:: Exercise requirements ::
Retype the listing below line for line, but only from the line with "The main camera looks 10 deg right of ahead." down to the line with "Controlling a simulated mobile", inclusive. Pictures stay out.

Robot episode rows
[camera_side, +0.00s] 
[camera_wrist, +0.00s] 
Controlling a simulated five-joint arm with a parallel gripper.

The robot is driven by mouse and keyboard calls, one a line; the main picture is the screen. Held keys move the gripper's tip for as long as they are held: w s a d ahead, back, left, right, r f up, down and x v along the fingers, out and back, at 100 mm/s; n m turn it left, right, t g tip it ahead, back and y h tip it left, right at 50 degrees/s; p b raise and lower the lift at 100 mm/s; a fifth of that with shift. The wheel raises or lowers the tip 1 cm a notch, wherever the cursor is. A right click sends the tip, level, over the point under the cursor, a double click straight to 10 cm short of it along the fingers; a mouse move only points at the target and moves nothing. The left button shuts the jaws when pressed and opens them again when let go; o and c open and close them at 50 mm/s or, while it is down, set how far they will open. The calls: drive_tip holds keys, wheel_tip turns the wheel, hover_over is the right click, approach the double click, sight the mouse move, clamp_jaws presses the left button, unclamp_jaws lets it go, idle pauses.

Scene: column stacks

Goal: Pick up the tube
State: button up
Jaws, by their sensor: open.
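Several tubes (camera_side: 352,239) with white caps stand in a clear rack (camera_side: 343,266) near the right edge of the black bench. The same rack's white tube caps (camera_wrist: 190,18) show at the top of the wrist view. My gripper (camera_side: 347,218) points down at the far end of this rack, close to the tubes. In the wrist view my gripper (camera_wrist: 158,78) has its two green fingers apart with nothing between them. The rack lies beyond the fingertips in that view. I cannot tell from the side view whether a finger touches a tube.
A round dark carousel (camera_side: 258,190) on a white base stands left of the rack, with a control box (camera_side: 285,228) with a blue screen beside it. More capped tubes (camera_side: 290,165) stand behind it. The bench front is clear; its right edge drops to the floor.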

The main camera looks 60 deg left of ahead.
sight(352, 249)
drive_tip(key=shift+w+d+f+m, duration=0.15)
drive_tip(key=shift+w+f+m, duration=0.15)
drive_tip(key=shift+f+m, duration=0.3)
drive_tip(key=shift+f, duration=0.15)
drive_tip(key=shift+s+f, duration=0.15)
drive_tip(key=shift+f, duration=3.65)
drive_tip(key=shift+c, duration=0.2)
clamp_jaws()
--
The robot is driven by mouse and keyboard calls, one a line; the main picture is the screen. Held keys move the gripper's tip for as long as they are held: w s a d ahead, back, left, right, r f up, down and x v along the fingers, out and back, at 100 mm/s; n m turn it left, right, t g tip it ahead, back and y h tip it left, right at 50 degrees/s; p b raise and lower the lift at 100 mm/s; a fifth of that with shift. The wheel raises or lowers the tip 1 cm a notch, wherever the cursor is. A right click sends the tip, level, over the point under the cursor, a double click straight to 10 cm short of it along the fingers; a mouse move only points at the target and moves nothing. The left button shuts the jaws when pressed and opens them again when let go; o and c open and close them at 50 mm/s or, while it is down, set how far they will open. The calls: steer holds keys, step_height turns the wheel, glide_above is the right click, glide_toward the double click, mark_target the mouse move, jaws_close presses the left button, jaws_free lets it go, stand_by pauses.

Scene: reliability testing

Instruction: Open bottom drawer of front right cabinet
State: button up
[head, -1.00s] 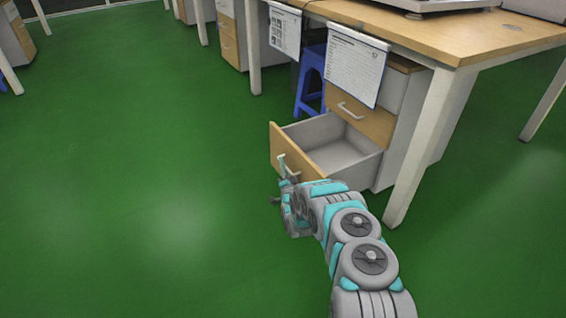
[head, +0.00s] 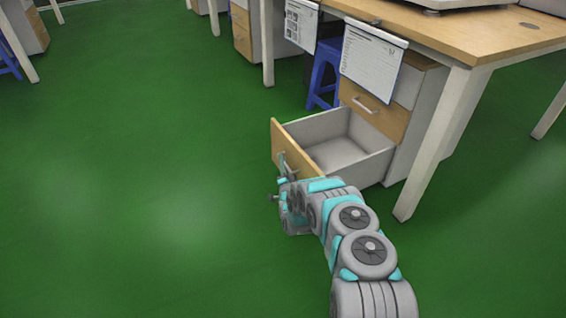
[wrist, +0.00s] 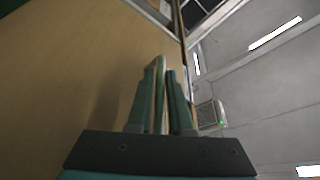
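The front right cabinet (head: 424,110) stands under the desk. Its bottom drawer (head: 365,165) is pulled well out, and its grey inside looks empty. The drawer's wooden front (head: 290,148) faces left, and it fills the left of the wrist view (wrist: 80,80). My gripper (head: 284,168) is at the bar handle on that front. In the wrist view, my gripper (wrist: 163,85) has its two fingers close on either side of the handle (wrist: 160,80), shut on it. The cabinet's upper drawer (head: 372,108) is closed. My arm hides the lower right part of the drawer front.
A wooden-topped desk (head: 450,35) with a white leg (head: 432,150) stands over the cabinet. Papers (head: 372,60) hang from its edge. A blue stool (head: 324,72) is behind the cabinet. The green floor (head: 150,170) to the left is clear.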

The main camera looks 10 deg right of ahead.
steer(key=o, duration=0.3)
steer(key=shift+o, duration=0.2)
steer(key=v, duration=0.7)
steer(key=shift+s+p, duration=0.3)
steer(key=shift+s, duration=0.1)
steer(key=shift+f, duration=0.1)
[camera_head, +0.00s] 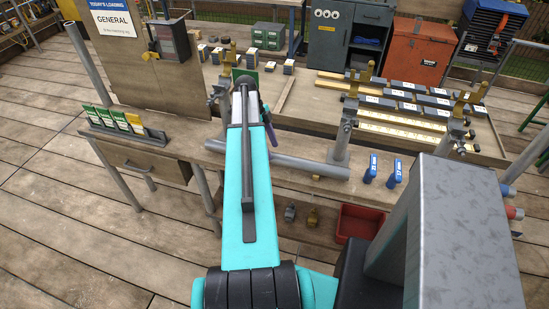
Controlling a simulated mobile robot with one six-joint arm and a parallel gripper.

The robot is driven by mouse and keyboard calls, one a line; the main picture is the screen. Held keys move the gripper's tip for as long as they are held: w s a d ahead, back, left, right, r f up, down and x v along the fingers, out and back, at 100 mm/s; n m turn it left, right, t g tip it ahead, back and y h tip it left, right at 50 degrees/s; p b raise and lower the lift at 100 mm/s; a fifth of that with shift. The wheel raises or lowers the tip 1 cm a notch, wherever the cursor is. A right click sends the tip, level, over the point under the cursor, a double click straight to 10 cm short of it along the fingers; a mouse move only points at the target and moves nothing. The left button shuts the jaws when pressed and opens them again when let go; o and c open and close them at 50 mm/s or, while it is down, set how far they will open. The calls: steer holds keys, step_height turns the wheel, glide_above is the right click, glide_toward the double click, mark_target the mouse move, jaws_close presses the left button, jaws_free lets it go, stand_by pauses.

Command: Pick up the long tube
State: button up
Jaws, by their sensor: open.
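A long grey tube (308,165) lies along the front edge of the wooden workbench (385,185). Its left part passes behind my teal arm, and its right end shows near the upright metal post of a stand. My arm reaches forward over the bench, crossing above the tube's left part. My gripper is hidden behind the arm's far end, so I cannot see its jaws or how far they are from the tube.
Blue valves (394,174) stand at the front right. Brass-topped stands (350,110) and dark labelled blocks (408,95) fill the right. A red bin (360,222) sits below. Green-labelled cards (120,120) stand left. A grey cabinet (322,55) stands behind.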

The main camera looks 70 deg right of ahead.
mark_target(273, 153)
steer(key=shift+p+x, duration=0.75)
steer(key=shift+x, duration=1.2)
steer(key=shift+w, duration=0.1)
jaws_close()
==
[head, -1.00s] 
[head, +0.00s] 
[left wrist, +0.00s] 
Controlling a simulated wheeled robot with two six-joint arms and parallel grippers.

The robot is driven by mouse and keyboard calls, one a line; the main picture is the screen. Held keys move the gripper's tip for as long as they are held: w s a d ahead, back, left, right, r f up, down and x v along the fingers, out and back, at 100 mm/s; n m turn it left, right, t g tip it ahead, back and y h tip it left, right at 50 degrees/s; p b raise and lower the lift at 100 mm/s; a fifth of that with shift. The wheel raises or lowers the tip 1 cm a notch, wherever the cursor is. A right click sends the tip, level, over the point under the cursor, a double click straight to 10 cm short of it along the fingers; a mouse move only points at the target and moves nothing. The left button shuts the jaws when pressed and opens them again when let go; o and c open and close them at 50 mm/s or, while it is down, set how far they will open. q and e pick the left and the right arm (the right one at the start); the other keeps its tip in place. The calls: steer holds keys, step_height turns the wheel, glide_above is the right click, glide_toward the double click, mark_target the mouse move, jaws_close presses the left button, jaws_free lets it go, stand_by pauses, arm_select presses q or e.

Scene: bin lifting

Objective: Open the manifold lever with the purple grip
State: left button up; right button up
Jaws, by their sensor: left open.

:: In response ::
The main camera looks 10 deg right of ahead.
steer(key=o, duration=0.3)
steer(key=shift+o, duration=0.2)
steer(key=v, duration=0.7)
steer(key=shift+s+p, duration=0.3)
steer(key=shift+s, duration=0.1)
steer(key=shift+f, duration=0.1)
[camera_head, +0.00s] 
Controlling a simulated mobile robot with one six-joint arm and a parallel gripper.

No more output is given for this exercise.